◆ **Problem statement**
Gather all lines in the entries below that include the word "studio".

[begin Exercise material]

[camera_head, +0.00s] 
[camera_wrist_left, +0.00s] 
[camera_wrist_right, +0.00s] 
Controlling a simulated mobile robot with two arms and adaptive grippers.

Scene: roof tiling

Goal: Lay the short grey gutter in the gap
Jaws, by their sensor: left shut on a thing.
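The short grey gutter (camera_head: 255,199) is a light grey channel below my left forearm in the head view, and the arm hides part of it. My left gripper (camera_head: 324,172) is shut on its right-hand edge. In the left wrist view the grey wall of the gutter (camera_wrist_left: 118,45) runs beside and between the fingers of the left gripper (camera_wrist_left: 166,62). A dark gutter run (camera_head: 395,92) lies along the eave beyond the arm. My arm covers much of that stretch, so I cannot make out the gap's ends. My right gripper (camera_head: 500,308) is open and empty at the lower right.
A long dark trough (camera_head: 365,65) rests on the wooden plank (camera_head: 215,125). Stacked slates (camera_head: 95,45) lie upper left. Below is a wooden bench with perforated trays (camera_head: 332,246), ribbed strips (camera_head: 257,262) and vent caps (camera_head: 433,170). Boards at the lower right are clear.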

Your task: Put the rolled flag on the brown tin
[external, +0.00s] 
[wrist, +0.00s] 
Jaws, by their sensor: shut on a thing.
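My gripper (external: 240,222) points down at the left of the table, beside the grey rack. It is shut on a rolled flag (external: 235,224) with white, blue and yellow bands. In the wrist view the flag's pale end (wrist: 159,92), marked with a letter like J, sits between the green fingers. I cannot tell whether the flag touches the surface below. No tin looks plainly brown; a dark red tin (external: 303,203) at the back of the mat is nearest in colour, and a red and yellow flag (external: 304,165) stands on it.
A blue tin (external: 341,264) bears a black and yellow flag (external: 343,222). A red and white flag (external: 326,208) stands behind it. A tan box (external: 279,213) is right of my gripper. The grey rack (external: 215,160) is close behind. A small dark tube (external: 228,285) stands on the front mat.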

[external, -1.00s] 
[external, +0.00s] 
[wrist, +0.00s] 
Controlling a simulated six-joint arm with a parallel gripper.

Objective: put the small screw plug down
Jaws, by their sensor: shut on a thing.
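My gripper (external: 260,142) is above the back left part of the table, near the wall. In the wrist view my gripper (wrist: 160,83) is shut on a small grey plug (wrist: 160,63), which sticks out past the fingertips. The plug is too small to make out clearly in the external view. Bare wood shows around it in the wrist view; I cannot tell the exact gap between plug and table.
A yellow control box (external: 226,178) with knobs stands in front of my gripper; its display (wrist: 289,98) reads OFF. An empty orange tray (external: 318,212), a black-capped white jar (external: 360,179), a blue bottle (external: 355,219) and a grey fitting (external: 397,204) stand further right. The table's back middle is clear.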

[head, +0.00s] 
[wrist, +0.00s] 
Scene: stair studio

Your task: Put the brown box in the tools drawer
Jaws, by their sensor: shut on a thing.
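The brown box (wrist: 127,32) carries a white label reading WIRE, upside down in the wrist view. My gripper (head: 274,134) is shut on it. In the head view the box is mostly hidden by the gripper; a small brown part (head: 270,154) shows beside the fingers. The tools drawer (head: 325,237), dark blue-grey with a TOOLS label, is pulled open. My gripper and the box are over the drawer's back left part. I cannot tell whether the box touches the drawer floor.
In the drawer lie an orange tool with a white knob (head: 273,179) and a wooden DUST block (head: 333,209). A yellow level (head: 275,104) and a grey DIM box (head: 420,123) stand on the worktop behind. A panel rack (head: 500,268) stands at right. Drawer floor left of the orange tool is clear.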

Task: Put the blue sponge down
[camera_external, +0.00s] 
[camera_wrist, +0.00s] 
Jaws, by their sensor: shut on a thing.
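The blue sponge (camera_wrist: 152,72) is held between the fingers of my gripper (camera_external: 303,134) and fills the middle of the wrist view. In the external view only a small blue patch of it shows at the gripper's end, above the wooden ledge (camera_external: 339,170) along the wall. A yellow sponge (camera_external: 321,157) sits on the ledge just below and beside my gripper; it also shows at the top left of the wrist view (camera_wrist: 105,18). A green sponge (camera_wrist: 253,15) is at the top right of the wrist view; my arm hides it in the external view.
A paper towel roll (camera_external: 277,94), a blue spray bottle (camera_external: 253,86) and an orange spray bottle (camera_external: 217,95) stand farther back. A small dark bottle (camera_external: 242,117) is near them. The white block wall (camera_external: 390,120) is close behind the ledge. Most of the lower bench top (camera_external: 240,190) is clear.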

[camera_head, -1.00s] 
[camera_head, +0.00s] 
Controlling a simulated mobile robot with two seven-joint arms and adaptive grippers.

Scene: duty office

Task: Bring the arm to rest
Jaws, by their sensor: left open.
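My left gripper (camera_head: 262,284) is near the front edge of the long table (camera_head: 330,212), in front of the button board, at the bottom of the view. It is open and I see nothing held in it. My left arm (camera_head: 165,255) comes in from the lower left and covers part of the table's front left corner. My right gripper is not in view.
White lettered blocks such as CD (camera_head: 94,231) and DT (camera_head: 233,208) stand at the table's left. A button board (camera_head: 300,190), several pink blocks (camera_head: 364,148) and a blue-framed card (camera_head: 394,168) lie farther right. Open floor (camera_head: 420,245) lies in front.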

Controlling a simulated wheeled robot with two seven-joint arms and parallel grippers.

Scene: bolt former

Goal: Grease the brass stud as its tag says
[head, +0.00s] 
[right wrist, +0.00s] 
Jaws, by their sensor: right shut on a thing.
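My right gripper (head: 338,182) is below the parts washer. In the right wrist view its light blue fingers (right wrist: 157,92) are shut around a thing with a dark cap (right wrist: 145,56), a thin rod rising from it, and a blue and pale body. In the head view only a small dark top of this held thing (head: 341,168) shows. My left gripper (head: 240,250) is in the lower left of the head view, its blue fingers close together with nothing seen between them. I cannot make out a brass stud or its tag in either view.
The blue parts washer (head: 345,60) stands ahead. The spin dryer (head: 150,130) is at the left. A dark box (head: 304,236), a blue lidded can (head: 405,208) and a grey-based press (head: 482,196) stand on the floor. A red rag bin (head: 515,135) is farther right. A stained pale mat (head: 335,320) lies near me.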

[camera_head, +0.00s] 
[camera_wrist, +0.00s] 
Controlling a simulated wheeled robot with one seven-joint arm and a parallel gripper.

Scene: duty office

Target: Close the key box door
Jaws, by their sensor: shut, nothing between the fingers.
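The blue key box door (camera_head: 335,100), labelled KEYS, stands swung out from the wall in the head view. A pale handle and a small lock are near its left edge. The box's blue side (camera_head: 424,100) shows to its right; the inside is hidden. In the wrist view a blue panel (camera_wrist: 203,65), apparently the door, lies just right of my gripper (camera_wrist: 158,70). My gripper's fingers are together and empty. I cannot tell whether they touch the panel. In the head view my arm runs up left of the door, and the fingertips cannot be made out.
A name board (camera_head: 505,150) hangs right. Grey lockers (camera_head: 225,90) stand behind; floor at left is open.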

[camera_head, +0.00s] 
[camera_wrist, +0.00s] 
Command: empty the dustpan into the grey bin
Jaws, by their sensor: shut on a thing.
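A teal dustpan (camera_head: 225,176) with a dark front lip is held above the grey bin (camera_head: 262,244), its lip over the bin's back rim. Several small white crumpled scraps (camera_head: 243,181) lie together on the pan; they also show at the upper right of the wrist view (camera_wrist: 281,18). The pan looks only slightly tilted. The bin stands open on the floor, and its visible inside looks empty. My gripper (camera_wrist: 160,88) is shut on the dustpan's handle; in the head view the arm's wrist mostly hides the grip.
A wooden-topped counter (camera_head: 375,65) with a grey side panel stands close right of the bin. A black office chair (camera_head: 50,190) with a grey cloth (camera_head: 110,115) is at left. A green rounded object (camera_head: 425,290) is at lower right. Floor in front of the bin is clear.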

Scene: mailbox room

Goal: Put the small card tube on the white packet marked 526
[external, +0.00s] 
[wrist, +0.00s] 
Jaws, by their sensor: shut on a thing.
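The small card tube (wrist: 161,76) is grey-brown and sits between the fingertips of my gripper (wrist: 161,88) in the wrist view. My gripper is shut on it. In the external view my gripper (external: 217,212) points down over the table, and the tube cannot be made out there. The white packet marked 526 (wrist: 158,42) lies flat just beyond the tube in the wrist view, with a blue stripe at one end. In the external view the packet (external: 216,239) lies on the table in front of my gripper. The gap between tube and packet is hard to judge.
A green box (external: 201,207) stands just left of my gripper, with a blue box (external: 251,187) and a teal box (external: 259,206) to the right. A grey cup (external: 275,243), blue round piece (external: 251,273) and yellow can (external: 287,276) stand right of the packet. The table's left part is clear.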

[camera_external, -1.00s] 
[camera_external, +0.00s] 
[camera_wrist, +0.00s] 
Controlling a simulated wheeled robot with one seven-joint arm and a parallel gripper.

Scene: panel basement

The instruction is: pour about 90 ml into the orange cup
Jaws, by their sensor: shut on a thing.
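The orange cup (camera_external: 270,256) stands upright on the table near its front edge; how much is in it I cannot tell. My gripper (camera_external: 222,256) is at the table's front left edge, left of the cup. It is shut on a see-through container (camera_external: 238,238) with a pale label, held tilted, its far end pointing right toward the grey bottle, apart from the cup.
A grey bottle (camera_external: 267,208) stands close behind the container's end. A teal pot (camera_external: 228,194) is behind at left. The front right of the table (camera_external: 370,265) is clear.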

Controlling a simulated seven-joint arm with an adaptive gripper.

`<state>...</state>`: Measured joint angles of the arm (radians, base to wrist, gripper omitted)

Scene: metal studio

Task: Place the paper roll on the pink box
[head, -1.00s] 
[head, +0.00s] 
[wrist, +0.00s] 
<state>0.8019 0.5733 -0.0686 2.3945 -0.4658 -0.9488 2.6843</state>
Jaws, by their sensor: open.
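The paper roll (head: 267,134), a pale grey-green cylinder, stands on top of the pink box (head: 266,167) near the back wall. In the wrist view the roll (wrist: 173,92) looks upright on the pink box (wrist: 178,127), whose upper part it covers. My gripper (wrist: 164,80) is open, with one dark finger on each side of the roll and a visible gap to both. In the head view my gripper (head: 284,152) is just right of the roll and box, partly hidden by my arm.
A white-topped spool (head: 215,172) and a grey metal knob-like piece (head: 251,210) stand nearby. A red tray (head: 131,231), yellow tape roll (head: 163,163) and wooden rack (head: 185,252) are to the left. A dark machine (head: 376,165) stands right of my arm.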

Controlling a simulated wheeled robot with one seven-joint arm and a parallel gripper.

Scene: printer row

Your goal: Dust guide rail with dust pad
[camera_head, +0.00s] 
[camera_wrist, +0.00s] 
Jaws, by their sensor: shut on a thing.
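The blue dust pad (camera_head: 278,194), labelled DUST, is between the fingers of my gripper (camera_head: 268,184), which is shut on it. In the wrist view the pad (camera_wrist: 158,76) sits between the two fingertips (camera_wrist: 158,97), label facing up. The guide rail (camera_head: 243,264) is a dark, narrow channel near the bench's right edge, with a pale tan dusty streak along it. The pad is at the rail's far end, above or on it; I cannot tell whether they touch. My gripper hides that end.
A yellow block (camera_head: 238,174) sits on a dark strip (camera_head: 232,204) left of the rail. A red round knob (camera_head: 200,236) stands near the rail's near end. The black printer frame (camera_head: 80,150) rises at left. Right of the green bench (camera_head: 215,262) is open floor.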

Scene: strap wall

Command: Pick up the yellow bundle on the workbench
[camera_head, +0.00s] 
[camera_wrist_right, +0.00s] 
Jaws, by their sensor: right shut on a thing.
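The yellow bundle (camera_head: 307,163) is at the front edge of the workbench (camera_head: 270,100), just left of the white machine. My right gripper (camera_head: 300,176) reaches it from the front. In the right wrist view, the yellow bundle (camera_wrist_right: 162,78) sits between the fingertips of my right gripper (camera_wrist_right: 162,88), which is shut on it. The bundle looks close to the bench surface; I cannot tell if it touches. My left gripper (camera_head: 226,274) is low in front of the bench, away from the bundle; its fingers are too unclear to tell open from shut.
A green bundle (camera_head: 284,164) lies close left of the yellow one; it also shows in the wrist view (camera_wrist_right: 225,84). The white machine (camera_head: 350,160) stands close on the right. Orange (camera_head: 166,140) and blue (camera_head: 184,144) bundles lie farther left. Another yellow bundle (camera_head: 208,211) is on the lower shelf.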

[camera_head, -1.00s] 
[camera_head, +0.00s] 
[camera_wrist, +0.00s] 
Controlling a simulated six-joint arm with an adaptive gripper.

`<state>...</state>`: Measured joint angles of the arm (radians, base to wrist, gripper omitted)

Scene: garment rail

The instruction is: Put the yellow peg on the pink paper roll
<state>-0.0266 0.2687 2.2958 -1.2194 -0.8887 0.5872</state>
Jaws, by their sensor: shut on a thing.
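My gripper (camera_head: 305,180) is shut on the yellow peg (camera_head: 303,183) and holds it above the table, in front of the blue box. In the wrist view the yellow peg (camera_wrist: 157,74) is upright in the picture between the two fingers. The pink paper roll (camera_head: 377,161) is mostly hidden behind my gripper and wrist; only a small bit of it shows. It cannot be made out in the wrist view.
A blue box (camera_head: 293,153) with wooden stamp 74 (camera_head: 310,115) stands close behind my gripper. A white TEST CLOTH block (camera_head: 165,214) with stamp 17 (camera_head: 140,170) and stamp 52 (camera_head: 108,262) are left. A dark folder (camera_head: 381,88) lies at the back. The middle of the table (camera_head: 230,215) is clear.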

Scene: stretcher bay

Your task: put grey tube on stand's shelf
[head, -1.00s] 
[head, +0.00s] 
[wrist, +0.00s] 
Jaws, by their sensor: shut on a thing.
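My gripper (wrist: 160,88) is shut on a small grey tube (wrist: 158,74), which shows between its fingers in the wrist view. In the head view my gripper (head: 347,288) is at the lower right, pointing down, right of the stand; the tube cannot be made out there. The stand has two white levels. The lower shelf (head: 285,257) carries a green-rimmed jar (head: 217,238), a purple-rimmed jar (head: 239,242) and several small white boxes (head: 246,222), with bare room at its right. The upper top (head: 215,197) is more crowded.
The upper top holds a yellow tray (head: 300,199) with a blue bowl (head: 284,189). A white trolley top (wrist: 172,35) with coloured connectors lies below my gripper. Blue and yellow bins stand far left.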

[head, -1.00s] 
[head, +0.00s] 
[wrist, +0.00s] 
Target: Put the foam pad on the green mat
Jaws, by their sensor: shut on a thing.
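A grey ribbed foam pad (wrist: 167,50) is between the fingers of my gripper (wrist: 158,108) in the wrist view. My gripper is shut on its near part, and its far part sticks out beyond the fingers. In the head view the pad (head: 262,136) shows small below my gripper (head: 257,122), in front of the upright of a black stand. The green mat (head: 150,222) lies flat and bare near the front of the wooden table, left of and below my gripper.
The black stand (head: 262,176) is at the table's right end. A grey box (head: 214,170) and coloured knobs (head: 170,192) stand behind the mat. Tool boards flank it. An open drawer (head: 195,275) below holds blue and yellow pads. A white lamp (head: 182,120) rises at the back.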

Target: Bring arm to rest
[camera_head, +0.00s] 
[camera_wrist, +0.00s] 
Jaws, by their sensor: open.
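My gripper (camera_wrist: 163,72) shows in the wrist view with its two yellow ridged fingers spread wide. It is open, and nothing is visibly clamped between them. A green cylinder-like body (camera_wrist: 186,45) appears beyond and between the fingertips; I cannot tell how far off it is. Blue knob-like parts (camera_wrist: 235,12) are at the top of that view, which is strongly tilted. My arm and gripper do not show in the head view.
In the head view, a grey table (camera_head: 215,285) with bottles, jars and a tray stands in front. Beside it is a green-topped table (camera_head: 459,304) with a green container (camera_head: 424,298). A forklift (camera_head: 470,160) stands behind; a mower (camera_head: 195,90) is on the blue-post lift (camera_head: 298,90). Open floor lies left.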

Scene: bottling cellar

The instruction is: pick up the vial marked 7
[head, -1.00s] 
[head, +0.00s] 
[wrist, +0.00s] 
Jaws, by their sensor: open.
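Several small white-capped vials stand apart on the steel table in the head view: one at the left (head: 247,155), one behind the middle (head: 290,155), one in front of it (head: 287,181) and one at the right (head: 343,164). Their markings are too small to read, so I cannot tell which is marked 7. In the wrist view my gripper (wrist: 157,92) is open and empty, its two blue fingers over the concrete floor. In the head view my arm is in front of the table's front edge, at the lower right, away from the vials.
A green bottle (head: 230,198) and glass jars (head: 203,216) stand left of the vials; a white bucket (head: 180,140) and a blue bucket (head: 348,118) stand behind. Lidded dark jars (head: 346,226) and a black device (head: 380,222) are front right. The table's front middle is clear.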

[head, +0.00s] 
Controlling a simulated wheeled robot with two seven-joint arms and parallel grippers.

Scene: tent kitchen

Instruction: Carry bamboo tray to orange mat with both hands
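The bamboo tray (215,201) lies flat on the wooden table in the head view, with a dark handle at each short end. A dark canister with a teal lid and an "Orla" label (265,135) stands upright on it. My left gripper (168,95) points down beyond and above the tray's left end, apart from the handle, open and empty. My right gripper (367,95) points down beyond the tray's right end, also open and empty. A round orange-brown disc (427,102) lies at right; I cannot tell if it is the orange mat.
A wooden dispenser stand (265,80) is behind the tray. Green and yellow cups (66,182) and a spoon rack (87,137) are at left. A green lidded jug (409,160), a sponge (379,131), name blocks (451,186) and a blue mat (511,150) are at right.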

[end Exercise material]

◆ **Solution below**
Scene: stair studio
Scene: metal studio

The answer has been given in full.